We had a great table outside and spent the next 5 hours or so drinking, hanging out, and celebrating the end of 2015. It was a great night. Just as we were about to leave at around 2am, something pretty crazy happened. The whole night we had all been ordering drinks to our table, so when we were ready to leave, we asked for the check. Dave and I were both anticipating a bill higher than we imagined and we figured it would be annoying trying to figure out who owed what. Our waiter came over with what we thought was the bill, but instead placed a blank piece of paper in front of us and asked us to write down what everyone had ordered. After 5 hours of drinking, he wanted US to tell HIM what we owed him. We couldn’t believe it. Dave and I went first trying to figure out how many drinks and of what we’d gotten (and let me tell you this is pretty hard when you’re at a place for that long). When we told our waiter what we ordered, he took our money, said ok, and tried to walk away. I had to stop him to let him know that no, that was only the money for 2/7 of us. Again, I couldn’t believe it.

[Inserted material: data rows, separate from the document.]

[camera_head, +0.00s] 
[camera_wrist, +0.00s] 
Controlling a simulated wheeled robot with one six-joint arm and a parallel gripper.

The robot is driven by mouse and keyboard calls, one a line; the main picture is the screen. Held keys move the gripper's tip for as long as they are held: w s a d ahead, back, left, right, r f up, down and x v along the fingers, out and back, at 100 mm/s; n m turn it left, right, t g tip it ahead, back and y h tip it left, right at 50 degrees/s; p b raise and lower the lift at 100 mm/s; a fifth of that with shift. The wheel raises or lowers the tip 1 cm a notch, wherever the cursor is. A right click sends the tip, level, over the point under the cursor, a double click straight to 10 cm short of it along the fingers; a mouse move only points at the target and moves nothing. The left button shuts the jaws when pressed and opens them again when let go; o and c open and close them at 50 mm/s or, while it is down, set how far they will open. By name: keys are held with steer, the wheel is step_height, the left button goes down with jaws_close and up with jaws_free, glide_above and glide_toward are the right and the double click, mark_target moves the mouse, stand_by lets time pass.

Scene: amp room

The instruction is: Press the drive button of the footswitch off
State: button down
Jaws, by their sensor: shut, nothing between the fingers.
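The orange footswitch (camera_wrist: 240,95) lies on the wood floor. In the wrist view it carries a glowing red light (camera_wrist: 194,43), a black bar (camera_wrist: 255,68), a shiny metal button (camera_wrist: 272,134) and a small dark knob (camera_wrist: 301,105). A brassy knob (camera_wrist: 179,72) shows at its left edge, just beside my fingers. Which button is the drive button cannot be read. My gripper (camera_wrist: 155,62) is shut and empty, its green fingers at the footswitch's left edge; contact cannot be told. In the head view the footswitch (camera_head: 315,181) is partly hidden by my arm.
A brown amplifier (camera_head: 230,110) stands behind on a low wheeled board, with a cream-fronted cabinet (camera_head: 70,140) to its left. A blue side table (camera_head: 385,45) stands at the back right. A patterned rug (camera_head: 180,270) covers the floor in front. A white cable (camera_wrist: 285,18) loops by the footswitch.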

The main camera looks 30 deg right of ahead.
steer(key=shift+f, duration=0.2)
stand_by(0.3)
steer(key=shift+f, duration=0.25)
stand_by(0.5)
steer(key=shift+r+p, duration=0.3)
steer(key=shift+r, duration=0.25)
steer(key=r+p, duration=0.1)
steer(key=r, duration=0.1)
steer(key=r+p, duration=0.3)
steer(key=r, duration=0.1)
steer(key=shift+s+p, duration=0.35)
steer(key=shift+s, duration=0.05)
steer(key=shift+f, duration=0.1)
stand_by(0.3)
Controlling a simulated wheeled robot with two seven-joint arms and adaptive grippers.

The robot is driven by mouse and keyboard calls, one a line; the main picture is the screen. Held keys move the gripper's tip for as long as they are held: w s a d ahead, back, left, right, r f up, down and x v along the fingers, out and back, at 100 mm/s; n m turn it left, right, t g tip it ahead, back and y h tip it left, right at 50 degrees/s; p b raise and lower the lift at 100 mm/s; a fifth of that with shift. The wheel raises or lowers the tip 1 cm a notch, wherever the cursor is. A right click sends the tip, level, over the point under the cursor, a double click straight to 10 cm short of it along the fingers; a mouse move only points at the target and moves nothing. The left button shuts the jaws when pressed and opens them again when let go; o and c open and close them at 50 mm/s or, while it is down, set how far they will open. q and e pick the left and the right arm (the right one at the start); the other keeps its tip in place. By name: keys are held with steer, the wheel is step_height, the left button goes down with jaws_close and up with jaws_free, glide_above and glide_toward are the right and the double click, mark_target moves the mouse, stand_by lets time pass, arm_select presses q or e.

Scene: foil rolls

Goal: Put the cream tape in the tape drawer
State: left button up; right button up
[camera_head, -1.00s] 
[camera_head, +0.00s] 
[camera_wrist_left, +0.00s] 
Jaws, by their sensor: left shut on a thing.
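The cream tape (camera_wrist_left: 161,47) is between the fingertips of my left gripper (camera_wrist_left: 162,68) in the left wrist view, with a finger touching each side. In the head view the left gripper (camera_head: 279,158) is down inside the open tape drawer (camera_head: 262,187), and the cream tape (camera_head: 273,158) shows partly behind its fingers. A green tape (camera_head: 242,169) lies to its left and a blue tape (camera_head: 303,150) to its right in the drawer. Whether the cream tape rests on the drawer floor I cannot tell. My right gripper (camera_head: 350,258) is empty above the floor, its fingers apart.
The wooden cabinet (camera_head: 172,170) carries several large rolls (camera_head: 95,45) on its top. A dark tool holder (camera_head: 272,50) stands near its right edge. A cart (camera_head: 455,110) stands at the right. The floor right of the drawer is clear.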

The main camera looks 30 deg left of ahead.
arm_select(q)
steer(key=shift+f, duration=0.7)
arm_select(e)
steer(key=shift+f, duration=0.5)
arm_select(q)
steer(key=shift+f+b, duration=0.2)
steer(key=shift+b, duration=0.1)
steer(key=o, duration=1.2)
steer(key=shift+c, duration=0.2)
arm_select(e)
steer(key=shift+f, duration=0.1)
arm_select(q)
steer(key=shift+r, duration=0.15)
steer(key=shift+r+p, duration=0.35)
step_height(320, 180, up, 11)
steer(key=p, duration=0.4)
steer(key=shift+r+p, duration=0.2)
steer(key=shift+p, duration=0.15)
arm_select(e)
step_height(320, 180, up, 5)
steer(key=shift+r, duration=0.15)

As if that wasn’t crazy enough, when we finally got our bill sorted (we tried to be as honest and fair as possible!), we walked out of this crowded bar onto a literally completely empty street. We had wanted to get a water and maybe a snack but there was literally nothing open. There were hardly even any street lights! So, we went to bed hungry, but it had been a great night that we were happy to be able to celebrate with friends.

As Dave always likes to do, we woke up early on New Year ’s Day and spent the most of the day traveling to Mandalay. What better to do than plan to spend a day you know you’re going to be tired and hungover sleeping on a bus!